Thursday, January 22, 2004

Thursday Hell


Next semester, I will take care that all of my classes do not fall on one day. OMG. Thursdays are really gonna suck.

I've been kind of freaking out about my date, but part of the problem was that I couldn't figure out why I was freaking out. I'm a big emotional mess on the inside, and everything's all tangled up, which doesn't always make it easy to figure things out. So basically I obsess about stuff until I get it settled with myself. It's really unfun, but yanno.

Part of it is the age thing. I mean, 13 years isn't that terrible, and honestly, I don't have a problem with it. I figure it's not about how old someone is, it's about who they are and how they act. I realized I was stuck on it because I've had bad experiences with older women in the past. I dated two women in their early 30's, and both of them told me they didn't have a problem with my age. But it became apparent that they really did have a problem with it, made obvious in comments like, When I was your age.., I remember when I was going through that phase.., and You're so young.

I definitely appreciate the wisdom of experience, but I really dislike being patronized. Particularly by my girlfriend. If you're dating someone in their mid-20's, does it not stand to reason that they're young? I mean, it's not like they didn't know how young I was when we started going out. So anyway, I'm partly worried that this is going to be the theme again.
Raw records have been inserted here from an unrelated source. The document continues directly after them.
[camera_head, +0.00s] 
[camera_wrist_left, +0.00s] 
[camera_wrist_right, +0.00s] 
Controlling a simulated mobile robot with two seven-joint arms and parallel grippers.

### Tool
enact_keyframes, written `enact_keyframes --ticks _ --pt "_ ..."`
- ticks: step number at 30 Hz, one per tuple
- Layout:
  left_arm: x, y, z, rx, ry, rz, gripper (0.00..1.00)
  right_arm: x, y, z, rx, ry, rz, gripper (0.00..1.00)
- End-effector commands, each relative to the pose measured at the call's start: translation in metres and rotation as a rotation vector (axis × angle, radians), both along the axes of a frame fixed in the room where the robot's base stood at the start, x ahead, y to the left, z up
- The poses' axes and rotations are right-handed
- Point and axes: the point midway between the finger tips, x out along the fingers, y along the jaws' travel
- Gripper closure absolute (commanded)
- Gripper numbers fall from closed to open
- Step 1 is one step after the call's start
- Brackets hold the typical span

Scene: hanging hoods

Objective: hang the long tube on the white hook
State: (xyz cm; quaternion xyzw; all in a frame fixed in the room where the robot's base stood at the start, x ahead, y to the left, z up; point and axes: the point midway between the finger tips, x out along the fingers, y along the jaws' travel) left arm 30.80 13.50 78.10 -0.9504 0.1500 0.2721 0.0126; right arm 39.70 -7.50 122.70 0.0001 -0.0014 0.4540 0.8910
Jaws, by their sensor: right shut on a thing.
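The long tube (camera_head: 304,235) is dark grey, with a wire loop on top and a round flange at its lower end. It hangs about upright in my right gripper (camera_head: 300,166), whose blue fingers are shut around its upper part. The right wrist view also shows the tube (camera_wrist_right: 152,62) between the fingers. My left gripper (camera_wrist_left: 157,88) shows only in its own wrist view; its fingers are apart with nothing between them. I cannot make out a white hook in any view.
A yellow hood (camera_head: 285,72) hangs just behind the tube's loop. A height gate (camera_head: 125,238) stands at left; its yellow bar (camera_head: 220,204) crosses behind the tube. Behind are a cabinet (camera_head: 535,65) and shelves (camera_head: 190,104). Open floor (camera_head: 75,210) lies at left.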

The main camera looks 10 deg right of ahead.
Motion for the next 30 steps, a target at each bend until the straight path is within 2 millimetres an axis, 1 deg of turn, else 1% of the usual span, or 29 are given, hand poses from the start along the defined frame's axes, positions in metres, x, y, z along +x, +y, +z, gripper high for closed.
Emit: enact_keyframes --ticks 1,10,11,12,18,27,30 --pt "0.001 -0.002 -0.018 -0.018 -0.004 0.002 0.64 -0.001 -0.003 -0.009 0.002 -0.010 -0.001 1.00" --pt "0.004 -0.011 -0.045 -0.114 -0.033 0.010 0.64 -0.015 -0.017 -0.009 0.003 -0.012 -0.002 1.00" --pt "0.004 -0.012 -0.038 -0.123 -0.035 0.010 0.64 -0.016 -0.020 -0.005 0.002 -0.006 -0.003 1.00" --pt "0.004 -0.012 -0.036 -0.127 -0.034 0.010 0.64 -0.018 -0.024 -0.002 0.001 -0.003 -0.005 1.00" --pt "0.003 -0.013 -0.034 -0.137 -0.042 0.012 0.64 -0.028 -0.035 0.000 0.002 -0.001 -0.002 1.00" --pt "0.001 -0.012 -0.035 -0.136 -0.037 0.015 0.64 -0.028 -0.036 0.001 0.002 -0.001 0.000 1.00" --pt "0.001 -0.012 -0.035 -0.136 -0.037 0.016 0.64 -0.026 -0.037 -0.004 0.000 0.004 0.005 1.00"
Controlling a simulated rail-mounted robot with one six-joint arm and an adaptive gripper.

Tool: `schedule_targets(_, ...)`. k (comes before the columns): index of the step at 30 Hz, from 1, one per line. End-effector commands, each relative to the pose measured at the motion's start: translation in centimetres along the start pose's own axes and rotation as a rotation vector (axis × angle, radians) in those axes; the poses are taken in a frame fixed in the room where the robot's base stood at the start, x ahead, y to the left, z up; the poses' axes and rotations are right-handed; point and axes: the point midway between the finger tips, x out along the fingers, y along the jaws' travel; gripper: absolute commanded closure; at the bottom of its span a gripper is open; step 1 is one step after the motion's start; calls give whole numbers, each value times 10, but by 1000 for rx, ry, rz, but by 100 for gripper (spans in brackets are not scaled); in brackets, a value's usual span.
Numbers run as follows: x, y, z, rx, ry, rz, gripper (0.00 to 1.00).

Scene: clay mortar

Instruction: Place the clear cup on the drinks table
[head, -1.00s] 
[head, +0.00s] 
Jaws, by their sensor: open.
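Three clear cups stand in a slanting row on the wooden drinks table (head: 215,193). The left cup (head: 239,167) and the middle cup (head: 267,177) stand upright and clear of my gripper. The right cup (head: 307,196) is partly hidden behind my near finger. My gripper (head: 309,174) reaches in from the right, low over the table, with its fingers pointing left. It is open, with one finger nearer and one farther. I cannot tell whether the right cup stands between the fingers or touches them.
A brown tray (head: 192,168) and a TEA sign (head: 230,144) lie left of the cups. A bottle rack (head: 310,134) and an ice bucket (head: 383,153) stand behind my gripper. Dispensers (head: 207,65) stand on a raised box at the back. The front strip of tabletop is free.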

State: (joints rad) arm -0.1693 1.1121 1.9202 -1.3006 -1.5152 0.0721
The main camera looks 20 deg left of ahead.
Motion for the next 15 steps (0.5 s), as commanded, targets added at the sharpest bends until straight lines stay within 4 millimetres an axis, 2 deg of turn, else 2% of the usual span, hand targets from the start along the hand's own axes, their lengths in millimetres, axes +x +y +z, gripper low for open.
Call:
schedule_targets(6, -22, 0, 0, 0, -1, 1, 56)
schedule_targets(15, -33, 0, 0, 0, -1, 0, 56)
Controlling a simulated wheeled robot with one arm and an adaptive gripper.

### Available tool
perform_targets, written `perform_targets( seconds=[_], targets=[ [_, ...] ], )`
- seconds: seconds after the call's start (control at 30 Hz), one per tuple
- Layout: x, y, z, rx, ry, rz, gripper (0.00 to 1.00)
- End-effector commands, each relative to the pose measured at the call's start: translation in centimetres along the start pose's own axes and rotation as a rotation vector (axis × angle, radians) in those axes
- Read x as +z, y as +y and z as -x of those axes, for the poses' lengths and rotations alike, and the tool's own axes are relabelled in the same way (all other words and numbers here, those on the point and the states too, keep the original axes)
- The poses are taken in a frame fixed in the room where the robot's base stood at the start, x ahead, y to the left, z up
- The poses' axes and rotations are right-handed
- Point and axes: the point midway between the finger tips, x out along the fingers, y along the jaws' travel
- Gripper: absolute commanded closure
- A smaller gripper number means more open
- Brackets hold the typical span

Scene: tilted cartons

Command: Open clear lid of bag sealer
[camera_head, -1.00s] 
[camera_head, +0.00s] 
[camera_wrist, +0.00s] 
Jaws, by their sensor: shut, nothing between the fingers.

Then, after talking to Mikey, I kind of realized another thing that was freaking me out is that I'm not used to having someone so obviously attracted to me, and so eager to go out with me. I think part of it is that there's no challenge, nothing I have to secure or pursue. So being the emotional idiot I am, I have started off on totally the wrong foot in the email dialogue we've kept up over the week. Now, I don't know for certain that she thinks I'm a freak, but it's kind of the impression I get.

It's like those times when I get nervous and just start to babble, but I can't shut up. My brain is screaming SHUT UP SHUT UP SHUT UP, but my mouth has a life of its own and it continues on anyway. I have very little control of my mouth, anyway, but when I babble, I know I look like an idiot. So here I was writing these emails, my brain basically screaming to shut up but I go ahead and send the letter anyway. I didn't know why I was doing it, but then I figured out today when I realized I was concerned that she wouldn't write me back that I'd basically subconsciously set myself up some drama in order to have a bit of a challenge. It coincided with me feeling considerably more at ease with the whole thing, less apprehensive over meeting her. So I think part of my problem was that things were too easy for me.

And I bitch when things are difficult. Like, Why can't things ever be easy for a change? Heh.